6.01.2014

n e e d s


It was 5:30am and I had already been up with Norah for an hour. She was crying for reasons I couldn't figure out. I was so tired and getting frustrated. Cameron was getting ready for work and I was saying things like " I can't do this" and "she can just cry then." My eyes could hardly stay opened and my patience was running thin. The more frustrated I got, the more she seemed to cry. Finally I broke down in tears praying I would know what to do. I cried and Norah looked me in the eyes and it felt like she knew. Like she could hear my prayer. I told her out loud how sorry I was for being mean and getting frustrated and she stopped crying, shut her eyes and fell asleep. 
I think about how much she needs from me. She completely relies on me to feed her, change her diapers, bathe her, clothe her, swaddle her, comfort her, burp her, love her. But what I realized that morning was I need her too. She humbles me and reminds me that it's okay to cry and feel like I don't know what I'm doing.

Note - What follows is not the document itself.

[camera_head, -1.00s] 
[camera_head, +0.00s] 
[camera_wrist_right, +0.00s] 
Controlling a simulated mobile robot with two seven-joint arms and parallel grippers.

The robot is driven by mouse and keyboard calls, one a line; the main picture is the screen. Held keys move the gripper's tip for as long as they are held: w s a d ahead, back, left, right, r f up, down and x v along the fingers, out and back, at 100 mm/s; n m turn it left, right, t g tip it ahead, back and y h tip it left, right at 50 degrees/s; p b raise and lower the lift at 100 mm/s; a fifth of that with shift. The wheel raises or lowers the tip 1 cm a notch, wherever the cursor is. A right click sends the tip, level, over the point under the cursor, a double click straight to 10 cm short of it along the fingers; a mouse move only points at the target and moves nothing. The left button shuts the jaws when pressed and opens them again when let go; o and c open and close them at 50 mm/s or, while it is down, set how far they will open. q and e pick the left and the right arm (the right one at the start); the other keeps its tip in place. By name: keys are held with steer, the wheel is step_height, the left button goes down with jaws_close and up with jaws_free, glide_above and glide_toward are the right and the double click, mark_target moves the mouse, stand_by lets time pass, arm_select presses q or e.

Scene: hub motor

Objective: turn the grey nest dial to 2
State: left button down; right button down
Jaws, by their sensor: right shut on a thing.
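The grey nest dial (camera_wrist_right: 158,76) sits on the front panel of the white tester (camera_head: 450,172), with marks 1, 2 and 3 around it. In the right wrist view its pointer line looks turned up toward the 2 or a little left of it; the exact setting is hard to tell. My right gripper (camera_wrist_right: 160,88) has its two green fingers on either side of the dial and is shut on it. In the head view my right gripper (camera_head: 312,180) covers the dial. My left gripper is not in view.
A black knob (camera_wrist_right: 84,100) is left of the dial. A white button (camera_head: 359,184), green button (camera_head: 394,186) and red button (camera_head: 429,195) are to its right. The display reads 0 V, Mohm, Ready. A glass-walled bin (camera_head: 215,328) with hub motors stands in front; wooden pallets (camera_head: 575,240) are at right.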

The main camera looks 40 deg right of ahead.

I'm not expected to be a perfect mother, but I am expected to do my very best. She reminds me to pray and ask for help and thank Him for the blessing of motherhood. She teaches me patience and selflessness. She slows me down so I can enjoy the little moments. She reminds me of innocence and purity.  She reminds me that I am a child of God. She strengthens my faith in myself and Christ. She shows me true, unconditional love. 

God knows I need her much more than she needs me.